What you have to do: Repeat the lines exactly from the line that contains "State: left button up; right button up" through the line that contains "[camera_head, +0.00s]"; leave images out and add nothing.

## START Data excerpt

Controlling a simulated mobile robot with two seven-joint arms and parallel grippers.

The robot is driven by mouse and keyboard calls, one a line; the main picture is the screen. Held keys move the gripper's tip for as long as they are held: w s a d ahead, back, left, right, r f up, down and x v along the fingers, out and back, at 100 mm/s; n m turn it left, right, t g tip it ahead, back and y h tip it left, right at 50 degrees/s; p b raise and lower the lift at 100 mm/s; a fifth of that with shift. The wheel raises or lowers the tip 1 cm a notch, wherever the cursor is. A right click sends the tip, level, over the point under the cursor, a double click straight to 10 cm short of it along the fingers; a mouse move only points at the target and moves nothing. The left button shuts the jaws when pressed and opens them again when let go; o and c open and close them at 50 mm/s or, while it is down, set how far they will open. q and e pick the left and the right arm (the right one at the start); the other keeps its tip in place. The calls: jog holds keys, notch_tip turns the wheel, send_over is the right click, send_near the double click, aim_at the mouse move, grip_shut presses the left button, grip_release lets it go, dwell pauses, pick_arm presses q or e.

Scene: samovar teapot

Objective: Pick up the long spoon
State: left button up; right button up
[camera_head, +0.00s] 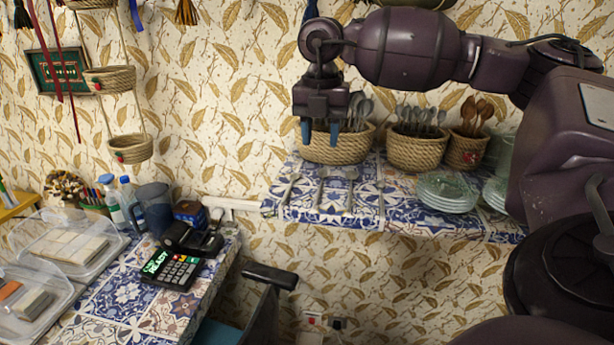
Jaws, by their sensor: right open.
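Three spoons lie apart on the blue-and-white tiled shelf (400,216), their handles pointing toward the front edge: a left spoon (290,188), a middle spoon (320,187) and a right spoon (351,190). I cannot tell for sure which is the longest. My right gripper (319,133) points down above the shelf, over the area of the left and middle spoons, with its blue fingertips apart and nothing between them. It is clear of the spoons and partly covers the left woven basket behind it. My left gripper is not in view.
Behind the spoons stand a left basket (354,149) and a middle basket (418,154) of grey utensils, and a small basket (466,151) of wooden spoons. Stacked glass plates (447,194) stand to the right. A lower counter at left holds a payment terminal (172,266) and clear-lidded trays.

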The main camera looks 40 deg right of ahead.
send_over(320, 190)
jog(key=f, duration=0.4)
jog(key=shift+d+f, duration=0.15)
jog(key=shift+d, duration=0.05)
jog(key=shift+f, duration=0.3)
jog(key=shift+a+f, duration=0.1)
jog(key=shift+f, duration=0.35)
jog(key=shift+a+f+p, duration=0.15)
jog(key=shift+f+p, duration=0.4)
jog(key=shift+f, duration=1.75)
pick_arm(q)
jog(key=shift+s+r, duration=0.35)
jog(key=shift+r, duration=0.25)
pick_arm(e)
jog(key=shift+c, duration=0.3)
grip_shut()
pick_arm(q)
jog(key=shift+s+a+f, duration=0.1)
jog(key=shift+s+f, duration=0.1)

## END Data excerpt

Answer to this task:
State: left button up; right button up
[camera_head, +0.00s] 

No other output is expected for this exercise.